Directions for this task: Please copy every line of the records below that holds the word "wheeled".

(Robot episode rows)
* begin *
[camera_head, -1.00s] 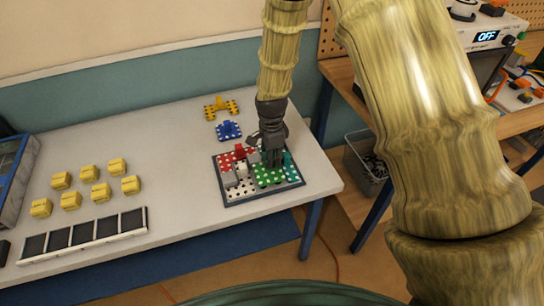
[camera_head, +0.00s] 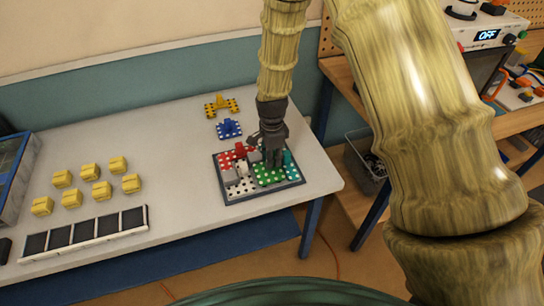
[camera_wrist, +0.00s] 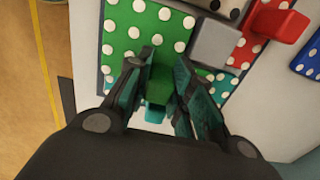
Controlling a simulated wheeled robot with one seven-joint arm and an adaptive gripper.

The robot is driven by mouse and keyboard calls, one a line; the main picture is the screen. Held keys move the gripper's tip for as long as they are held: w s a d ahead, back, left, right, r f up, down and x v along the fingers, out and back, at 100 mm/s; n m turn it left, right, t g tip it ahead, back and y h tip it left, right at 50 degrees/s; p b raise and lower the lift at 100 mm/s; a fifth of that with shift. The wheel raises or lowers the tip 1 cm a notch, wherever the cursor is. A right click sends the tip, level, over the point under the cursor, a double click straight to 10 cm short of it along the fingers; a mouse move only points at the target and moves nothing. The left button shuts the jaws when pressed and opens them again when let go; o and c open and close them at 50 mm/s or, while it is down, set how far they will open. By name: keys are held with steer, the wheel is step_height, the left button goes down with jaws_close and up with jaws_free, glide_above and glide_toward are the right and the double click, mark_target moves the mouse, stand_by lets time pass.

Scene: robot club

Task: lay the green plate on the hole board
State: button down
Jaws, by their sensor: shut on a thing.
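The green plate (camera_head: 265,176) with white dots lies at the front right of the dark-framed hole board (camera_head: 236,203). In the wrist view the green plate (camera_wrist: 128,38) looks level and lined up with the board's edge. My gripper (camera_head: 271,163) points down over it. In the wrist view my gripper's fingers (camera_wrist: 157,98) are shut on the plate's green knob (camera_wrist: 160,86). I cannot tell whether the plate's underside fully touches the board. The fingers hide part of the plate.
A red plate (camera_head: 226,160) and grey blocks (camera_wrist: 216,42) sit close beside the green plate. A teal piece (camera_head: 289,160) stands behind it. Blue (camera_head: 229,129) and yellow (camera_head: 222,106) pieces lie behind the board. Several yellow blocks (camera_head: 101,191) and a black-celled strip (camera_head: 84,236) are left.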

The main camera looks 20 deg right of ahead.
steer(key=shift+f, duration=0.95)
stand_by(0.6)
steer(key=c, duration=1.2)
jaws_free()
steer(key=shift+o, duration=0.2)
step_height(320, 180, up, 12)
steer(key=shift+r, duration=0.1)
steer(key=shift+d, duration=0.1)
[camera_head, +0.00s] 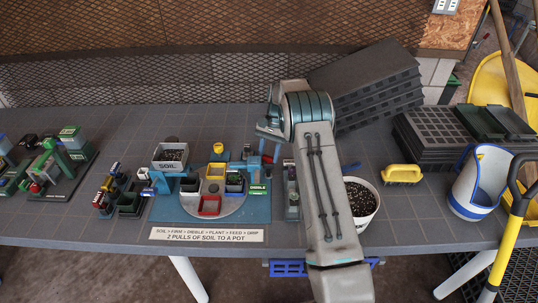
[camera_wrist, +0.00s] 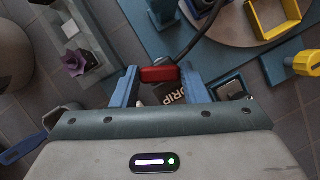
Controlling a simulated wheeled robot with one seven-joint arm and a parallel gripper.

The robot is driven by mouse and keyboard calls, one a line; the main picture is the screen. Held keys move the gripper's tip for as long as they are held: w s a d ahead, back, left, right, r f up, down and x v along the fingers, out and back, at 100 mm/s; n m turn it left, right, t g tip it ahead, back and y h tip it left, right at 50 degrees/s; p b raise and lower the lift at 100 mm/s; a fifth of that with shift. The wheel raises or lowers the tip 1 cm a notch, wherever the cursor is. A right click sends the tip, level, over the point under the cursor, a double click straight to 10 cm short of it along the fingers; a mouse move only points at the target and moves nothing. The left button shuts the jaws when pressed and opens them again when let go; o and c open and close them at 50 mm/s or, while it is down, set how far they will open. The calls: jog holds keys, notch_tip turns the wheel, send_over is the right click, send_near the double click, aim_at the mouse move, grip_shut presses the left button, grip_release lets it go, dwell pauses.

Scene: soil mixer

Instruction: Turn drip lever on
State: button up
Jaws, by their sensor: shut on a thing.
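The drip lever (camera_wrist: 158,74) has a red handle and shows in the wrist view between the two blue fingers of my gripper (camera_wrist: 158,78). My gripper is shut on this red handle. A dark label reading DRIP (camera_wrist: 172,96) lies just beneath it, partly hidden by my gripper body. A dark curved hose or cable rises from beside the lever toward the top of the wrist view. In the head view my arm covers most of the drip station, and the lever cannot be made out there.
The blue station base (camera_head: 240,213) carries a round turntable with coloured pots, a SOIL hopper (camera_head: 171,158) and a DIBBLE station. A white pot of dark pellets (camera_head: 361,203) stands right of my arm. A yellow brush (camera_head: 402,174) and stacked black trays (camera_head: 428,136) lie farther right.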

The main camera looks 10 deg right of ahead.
* end *
Expected answer:
Controlling a simulated wheeled robot with one seven-joint arm and an adaptive gripper.
Controlling a simulated wheeled robot with one seven-joint arm and a parallel gripper.

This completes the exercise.